A poesia mimética, dizíamos nós, imita homens entregues a acções forçadas ou voluntárias, e que, em consequência de as terem praticado, pensam ser felizes ou infelizes, afligindo-se ou regozijando-se em todas essas circunstâncias. [...]

E quanto ao amor, à ira e a todas as paixões penosas ou aprazíveis da alma, que afirmámos acompanharem todas as nossas acções, não produz em nós os mesmos efeitos a imitação poética? Porquanto os rega para os fortalecer, quando devia secá-los, e os erige nossos soberanos, quando deviam obedecer, a fim de nos tornarmos melhores e mais felizes, em vez de piores e mais desgraçados. [...]

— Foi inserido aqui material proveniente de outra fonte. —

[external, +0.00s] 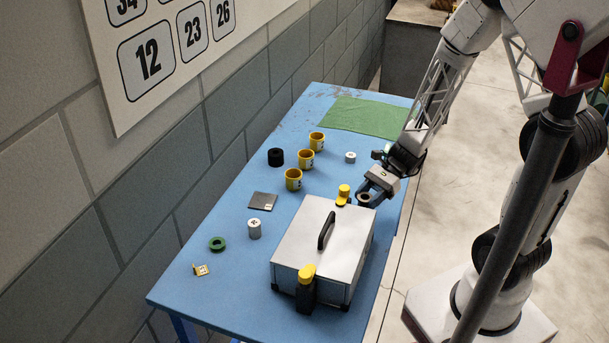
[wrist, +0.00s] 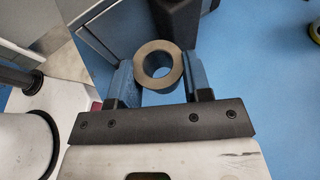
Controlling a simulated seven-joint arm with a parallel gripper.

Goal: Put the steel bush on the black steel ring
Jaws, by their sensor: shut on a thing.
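The steel bush, a grey metal ring with an open bore (wrist: 158,84), sits between my fingers in the wrist view. My gripper (wrist: 159,70) is shut on it, with a blue-padded finger on either side. In the external view my gripper (external: 373,187) is low over the table's right edge, beside the grey box, and the bush is hard to make out there. A black steel ring (external: 276,157) stands on the table near the wall, left of the yellow cups and well away from my gripper. Nothing is seen on top of it.
A grey lidded box (external: 345,225) with a handle stands close to my gripper. Several yellow cups (external: 306,160) stand between my gripper and the black ring. A small white cylinder (external: 350,157), a silver cylinder (external: 254,229), a dark plate (external: 262,201) and a green ring (external: 217,244) share the blue table.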

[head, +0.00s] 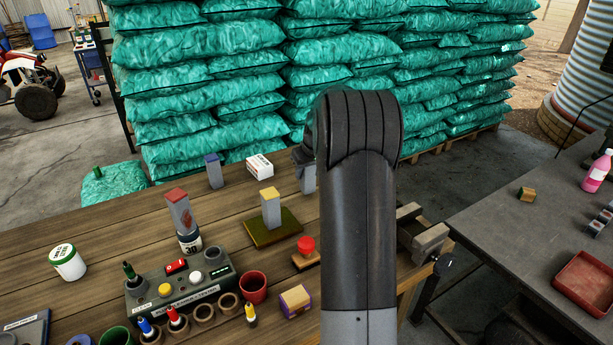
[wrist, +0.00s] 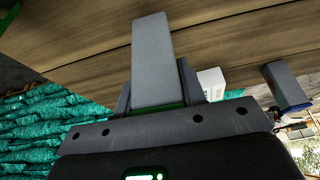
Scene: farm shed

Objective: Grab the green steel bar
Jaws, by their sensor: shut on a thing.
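The green steel bar (wrist: 152,62) is a plain grey bar with a green end nearest my palm in the wrist view. My gripper (wrist: 157,85) is shut on it, with one dark finger on each side. In the head view my arm hides most of my gripper, and part of the grey bar (head: 308,181) shows just left of the arm, upright over the far side of the wooden bench. The green end is hidden there. I cannot tell whether the bar's lower end touches the bench.
Similar bars with blue (head: 214,172), red (head: 180,214) and yellow (head: 270,210) tops stand on the bench. A white box (head: 260,167) lies close left of my gripper. A control box (head: 180,290), cups and markers crowd the front. Green sacks (head: 205,70) are stacked behind.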

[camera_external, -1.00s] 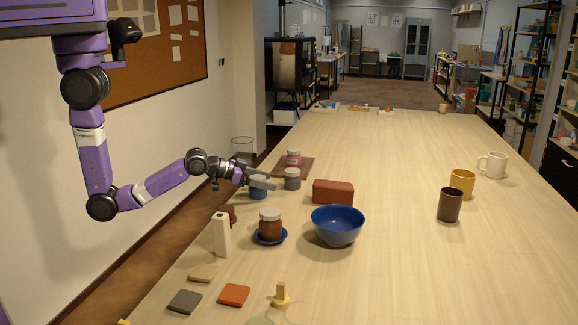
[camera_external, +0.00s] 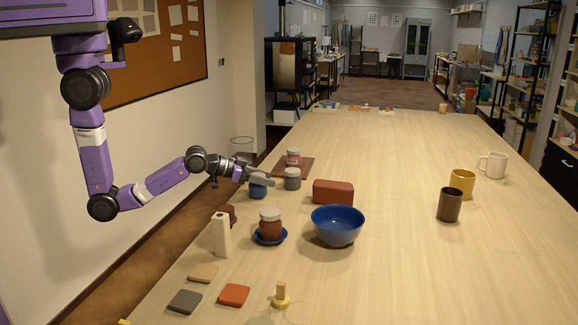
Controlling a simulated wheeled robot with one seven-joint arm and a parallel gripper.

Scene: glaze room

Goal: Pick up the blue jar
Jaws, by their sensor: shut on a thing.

Quanto à poesia, somente se devem receber na cidade hinos aos deuses e encómios aos varões honestos e nada mais. Se, porém, acolheres a Musa aprazível na lírica ou na epopeia, governarão a tua cidade o prazer e a dor, em lugar da lei e do princípio que a comunidade considere, em todas as circunstâncias, o melhor.»


Fonte: Platão. (1993) A República. Lisboa: Fundação Calouste Gulbenkian.